Thursday, December 10, 2009

Thaw Travelling Exhibition Condition Reporting

By: Christine Olsen, Registrar
As you’ve already read on previous blogs from my colleagues, the Thaw Travelling exhibition is going to be going to the Cleveland Museum of Art in February 2010. There are many steps that are taken in advance of a travelling show, or any loan for that matter, including signing loan agreements, making packing and shipping arrangements, and condition reporting. It is the latter step, condition reporting, that the Curator of the Thaw Collection, Eva Fognell, and I have been diligently working on the last few weeks.
There are over 100 objects going on loan with this show, from goggles to totem poles, and they all have to be photographed in the round and have every detail of their condition recorded. For large or detail heavy works or those with many condition issues, condition reporting is time consuming and tedious. We use ample lighting, black lights, magnifying glasses and other “toys” to help us see minute detail. Condition reporting it is a very important step in the processing of any loan and has to be done many times along the way.
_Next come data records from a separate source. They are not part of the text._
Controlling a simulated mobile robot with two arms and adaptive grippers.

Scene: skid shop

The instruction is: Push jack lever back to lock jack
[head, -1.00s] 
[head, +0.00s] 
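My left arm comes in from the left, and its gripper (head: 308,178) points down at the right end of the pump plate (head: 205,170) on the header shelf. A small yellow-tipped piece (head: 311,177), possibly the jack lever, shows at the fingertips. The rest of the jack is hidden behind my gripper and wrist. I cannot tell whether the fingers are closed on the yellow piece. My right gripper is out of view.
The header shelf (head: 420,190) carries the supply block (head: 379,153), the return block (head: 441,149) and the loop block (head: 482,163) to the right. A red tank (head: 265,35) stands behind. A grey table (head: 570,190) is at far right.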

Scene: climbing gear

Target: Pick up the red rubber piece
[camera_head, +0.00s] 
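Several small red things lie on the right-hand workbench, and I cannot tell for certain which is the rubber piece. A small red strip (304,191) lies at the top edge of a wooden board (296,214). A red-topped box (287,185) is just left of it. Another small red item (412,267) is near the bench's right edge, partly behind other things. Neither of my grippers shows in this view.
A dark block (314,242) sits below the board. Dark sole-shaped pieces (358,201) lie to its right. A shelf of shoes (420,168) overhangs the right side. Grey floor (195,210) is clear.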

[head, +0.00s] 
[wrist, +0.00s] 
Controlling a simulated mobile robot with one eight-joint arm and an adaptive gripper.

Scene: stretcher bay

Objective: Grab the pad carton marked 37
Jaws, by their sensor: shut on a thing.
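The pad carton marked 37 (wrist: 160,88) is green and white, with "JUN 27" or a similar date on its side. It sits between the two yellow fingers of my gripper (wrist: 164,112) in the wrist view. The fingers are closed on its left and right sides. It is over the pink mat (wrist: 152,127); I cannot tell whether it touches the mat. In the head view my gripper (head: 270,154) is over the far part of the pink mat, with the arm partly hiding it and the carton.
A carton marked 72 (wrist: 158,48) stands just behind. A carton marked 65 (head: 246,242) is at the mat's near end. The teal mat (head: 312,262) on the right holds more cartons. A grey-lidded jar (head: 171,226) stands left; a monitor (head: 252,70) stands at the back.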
If damage should happen I need to know where along the way it occurred and develop a plan to remedy it as soon as possible.
Once the objects are unpacked at CMA they will be condition reported again in case anything has changed during packing and shipping. Eva and Chris Rossi, our Associate Curator of Exhibitions, are going to be responsible for this task on that end (they are taking over my role as supervisor of condition reporting and installation for this travelling show; and as any registrar will tell you, giving up control but maintaining the responsibility is hard on the nerves!).

When the venue is ready to be de-installed in May, Eva and Chris will go and do it all over again; with a final round of reports done by me upon its’ unpacking at FAM. Travel is inevitably hard on objects and I expect there to be some changes seen on some items, particularly those that are very fragile (which our American Indian collection inherently is); however, the opportunity to share our collection with visitors far and wide makes it well worth it.

If you have good attention to detail and lots of patience, you would do well as a registrar; condition reporting is the ultimate test of these skills. I am sure Curators such as Eva and Chris would agree that it is best left to registrars; I thank them for being such great team players!